Short problem => Without the pictures, set down every line of the data exactly.

Information provided =>
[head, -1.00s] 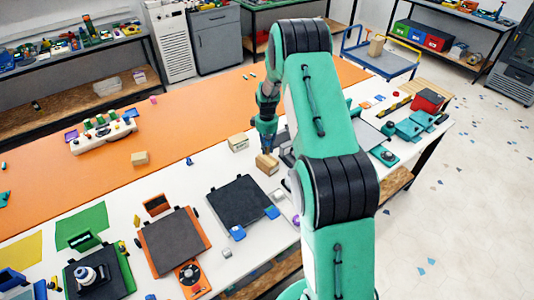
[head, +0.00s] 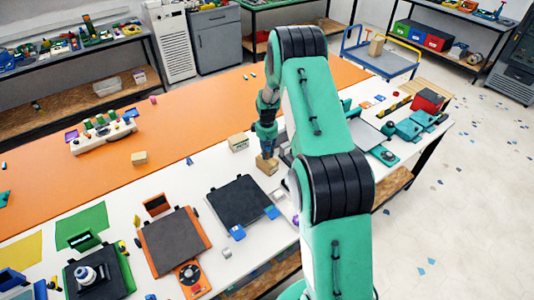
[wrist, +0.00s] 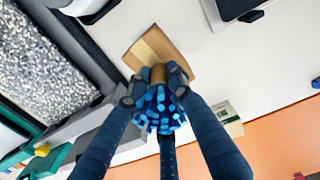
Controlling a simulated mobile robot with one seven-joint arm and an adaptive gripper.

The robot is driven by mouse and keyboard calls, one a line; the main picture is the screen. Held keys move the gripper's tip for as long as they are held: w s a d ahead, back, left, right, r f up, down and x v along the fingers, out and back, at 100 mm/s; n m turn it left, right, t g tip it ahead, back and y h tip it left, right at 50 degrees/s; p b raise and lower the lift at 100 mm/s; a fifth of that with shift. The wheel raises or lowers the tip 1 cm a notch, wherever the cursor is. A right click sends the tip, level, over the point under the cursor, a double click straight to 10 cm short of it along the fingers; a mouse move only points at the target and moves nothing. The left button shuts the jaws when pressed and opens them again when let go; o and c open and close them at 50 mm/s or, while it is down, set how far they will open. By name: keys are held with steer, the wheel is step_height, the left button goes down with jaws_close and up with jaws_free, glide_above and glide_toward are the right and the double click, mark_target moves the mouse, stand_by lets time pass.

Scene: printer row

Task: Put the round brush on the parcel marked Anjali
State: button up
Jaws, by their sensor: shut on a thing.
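My gripper (wrist: 156,88) is shut on the round brush (wrist: 160,110). The brush has a bundle of blue bristles pointing toward the wrist camera and a brown base between the fingertips. Directly beyond it lies a small brown parcel (wrist: 150,48), which also shows under my gripper in the head view (head: 267,165). I cannot tell whether the brush touches it. A second parcel (head: 238,143) with a pale label stands just behind, and it shows in the wrist view (wrist: 228,118). A third parcel (head: 139,158) is on the orange strip. The names are too small to read.
The white and orange table (head: 190,110) carries a dark pad (head: 240,202) in front of the parcels. Teal devices (head: 410,128) stand to the right.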

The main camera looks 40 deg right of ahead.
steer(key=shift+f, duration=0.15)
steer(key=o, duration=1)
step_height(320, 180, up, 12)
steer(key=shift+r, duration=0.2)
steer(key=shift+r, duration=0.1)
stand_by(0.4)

Answer =>
[head, -1.00s] 
[head, +0.00s] 
[wrist, +0.00s] 
Controlling a simulated mobile robot with one seven-joint arm and an adaptive gripper.

The robot is driven by mouse and keyboard calls, one a line; the main picture is the screen. Held keys move the gripper's tip for as long as they are held: w s a d ahead, back, left, right, r f up, down and x v along the fingers, out and back, at 100 mm/s; n m turn it left, right, t g tip it ahead, back and y h tip it left, right at 50 degrees/s; p b raise and lower the lift at 100 mm/s; a fifth of that with shift. The wheel raises or lowers the tip 1 cm a notch, wherever the cursor is. A right click sends the tip, level, over the point under the cursor, a double click straight to 10 cm short of it along the fingers; a mouse move only points at the target and moves nothing. The left button shuts the jaws when pressed and opens them again when let go; o and c open and close them at 50 mm/s or, while it is down, set how far they will open. By name: keys are held with steer, the wheel is step_height, the left button goes down with jaws_close and up with jaws_free, glide_above and glide_toward are the right and the double click, mark_target moves the mouse, stand_by lets time pass.

Scene: printer row

Task: Put the round brush on the parcel marked Anjali
State: button up
Jaws, by their sensor: shut on a thing.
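My gripper (wrist: 156,88) is shut on the round brush (wrist: 160,110). The brush has a bundle of blue bristles pointing toward the wrist camera and a brown base between the fingertips. Directly beyond it lies a small brown parcel (wrist: 150,48), which also shows under my gripper in the head view (head: 267,165). I cannot tell whether the brush touches it. A second parcel (head: 238,143) with a pale label stands just behind, and it shows in the wrist view (wrist: 228,118). A third parcel (head: 139,158) is on the orange strip. The names are too small to read.
The white and orange table (head: 190,110) carries a dark pad (head: 240,202) in front of the parcels. Teal devices (head: 410,128) stand to the right.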

The main camera looks 40 deg right of ahead.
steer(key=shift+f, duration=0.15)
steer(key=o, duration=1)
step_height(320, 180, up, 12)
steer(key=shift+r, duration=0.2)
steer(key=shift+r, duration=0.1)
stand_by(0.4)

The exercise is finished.